There’s guilt evident in Bobby’s defensiveness, which he tries to suppress by working through a bottle. But Vinnie’s culpability in all this is subtler. Throughout the series, Vinnie has shown a talent for satisfying all parties: He’s an earner for Rudy and his people. He’s not a judgmental or discriminatory type, so he can support Paul’s expansion of the gay nightspots and relate to sex workers of all kinds without condescension. He’s an incorrigible ladies man, but capable of supporting his independent-minded girlfriend when she asks for something, like paying for the dead girl’s burial.
And yet his instinct to defuse conflict when conflict is necessary betrays him in this case. He wants to send Bobby home, tells him that “no one’s blaming you.” He can’t make the hard, necessary decision to hold his friend accountable.
The seeds for Vinnie’s behavior were planted in the very first episode of the series, when he saw C.C. viciously slash “Ashley” — now Dorothy — for refusing to work in the rain. He was properly repulsed by it, but C.C. strode confidently past him in the hallway, knowing he wouldn’t take action. “Why don’t we just give it a rest?” is Vinnie’s attitude in The Hi-Hat here, and it could be his personal mantra, as he works endlessly to forge relationships and make peace when he ought to be drawing a line in the sand. His passiveness is leading him into serious trouble: Every time he bails out his brother Frankie, he sticks his own neck out further. And now that he’s merely tolerating Abby’s initiatives in remaking The Hi-Hat and fighting for streetwalkers, rather than advocating for them, he is losing her respect.
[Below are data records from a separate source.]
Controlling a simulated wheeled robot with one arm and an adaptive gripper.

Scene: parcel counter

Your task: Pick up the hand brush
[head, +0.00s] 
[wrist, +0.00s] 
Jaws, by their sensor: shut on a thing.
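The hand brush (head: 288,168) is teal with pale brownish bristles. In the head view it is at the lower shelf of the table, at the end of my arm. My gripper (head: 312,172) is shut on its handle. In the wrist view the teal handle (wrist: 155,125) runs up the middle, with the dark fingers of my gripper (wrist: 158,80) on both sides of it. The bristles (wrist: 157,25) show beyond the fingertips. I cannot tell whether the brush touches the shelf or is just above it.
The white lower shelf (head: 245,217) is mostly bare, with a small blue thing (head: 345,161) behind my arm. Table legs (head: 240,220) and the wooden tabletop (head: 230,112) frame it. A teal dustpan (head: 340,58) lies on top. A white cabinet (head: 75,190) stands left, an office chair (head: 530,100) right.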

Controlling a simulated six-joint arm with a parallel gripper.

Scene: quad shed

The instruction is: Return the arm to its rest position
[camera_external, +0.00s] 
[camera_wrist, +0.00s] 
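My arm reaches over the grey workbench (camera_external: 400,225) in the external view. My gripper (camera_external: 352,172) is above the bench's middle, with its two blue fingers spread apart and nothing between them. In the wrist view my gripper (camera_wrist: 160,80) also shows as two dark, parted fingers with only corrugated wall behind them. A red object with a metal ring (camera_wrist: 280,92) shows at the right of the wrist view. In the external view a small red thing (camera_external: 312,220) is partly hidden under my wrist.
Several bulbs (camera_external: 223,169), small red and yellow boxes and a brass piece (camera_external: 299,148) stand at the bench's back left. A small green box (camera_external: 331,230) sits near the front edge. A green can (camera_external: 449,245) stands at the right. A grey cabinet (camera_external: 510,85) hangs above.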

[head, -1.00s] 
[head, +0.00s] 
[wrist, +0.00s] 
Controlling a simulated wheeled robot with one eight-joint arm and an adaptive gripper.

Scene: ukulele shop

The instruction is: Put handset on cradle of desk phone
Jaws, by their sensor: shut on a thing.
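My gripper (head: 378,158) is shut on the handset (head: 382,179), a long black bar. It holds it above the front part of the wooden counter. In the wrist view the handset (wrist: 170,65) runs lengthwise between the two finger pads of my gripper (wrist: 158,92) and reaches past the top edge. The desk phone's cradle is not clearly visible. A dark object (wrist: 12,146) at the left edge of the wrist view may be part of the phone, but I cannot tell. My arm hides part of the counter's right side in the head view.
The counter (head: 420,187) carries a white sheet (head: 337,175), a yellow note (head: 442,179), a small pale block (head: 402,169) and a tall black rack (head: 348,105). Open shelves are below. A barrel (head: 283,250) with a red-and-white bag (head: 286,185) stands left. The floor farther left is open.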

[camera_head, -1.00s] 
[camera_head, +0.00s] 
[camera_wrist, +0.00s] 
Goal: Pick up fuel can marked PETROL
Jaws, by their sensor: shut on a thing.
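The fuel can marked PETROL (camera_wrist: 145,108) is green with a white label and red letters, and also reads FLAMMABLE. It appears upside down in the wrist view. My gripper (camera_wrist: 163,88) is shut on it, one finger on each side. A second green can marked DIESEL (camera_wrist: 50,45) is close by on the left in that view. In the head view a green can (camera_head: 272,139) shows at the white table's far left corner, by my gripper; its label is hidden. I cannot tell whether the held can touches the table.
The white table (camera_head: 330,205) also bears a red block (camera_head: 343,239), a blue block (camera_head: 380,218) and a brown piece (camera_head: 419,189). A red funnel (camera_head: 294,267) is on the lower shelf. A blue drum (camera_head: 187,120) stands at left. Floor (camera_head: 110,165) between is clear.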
It would be a stretch to hold Vinnie responsible for what happened to Jane Doe — who we later learn was a high-school girl named Stephanie — but his habit of looking the other way is an epidemic in this world. Stephanie was the victim of a mob war, but she was also the victim of benign neglect from Bobby, who knew she was underage, and from the manager of the torched parlor, who left her sleeping through the blaze. Unlike the girl’s own father, who is content to leave her body unclaimed at the morgue, Vinnie, Bobby and her parlor manager are capable of feeling sadness and remorse over what happened to her. They just can’t be counted on to keep it from happening again.
In sharp contrast to Vinnie, Maggie Gyllenhaal’s Candy is an active player who keeps pressing forward on her “Little Red Riding Hood” idea, no matter how much resistance she gets from Harvey about the budget or from her own limitations as a writer. Candy has progressed from streetwalker to porn star to creative partner and director, but “What Big Ideas” has a gratifyingly nuanced view of her auteur ambitions. She wants to control every aspect of the production, which initially leads her to reject the idea of an outside writer, but the movie that has taken shape in her head isn’t translating to the page.
She is quickly learning how to be a better filmmaker, not just in moments when she acquires a new skill, like incorporating improvisation, but in recognizing that other collaborators can bring her vision to life. That’s real leadership, a gathering of forces toward a common cause. For all his evident charm, Vinnie is incapable of it.
• Larry Brown’s porn odyssey was an oasis of fun in an otherwise bleak episode. The cold open is likely the most prominent — and certainly, um, the biggest — example of equal-opportunity nudity on television. (“I’d hate to see that thing angry.”) Better still is Larry’s ability to create a story for his character off-script and improvise it so persuasively.
• Congratulations to C.C. for inventing the P.O.V. shot in porn. His great contribution to the arts will outlive him.
• Harvey is the Roger Corman of porn. Corman required his directors to include certain elements so he could sell his low-budget exploitation movies, but he would give them plenty of latitude beyond that. Harvey insists that Candy’s opus include the scenes he needs, but as long as she keeps the budget low, he’s willing to see where she can take her movie.
• Candy’s scene with her mother and son strongly evoke Gyllenhaal’s role in “Sherrybaby” as an addict who leaves her 8-year-old daughter with her family and tries desperately to work her way back to a place where she can be a more active mother again. The trouble here is that Candy’s time in front of the camera will be hard to hide from her son, who is interested enough in girls to tuck a Penthouse under his mattress. Overcoming that is a different kind of challenge.
• I didn’t mention this at the time, but the duet version of Elvis Costello’s “This Year’s Girl” is an original, combining Costello’s vocals from the classic record “This Year’s Model” with new vocals by Natalie Bergman, from the band Wild Belle. It’s a great version, and a proper acknowledgment of the importance of women on the show.